▸ The input:
┌──

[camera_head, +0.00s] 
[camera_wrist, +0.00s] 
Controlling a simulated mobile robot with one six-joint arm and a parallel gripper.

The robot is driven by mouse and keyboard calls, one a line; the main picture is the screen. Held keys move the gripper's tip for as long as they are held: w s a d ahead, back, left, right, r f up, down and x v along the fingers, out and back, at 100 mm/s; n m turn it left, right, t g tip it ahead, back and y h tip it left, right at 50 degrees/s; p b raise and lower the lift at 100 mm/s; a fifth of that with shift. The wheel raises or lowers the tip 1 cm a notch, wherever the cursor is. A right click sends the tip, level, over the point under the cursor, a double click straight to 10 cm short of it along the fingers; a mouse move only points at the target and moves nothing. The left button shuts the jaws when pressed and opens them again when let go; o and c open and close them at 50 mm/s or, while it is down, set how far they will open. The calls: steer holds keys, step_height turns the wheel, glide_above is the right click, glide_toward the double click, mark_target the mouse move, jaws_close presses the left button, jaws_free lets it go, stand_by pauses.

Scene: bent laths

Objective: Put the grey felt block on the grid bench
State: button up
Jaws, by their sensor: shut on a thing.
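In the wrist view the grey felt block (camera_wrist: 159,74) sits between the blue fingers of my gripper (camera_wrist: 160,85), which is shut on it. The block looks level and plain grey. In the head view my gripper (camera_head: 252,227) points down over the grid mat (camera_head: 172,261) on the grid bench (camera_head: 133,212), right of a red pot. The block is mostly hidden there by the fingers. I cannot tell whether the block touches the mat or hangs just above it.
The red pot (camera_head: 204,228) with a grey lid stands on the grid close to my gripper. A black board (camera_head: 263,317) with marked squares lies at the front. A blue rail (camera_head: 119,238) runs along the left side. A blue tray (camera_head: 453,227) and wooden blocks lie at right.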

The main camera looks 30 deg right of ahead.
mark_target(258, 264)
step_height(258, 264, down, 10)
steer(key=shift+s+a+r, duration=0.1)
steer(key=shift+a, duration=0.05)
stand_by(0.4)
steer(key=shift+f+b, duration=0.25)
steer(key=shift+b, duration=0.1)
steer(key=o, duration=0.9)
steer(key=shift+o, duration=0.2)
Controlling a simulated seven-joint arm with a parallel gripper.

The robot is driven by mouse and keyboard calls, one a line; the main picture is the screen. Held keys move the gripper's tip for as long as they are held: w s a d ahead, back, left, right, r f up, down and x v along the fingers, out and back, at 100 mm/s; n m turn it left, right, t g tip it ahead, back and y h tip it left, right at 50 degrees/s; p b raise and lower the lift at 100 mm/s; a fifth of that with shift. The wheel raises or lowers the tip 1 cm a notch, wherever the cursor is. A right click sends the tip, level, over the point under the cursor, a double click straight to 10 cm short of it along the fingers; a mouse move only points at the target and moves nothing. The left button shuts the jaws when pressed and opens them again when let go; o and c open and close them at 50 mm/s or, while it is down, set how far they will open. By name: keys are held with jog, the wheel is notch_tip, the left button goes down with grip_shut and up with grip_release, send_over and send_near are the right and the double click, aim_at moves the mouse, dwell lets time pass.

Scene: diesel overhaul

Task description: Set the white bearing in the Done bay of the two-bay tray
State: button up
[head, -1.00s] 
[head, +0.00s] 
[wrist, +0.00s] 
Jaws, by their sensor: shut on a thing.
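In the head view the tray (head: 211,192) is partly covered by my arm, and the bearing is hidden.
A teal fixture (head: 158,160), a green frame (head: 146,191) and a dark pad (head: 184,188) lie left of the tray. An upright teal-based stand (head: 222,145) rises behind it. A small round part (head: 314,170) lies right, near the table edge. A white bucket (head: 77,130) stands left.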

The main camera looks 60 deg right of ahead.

└──

▸ Task brief: Wherever the string "simulated" appears in the entries above, list that line.

▸ Solution to this exercise:
Controlling a simulated mobile robot with one six-joint arm and a parallel gripper.
Controlling a simulated seven-joint arm with a parallel gripper.

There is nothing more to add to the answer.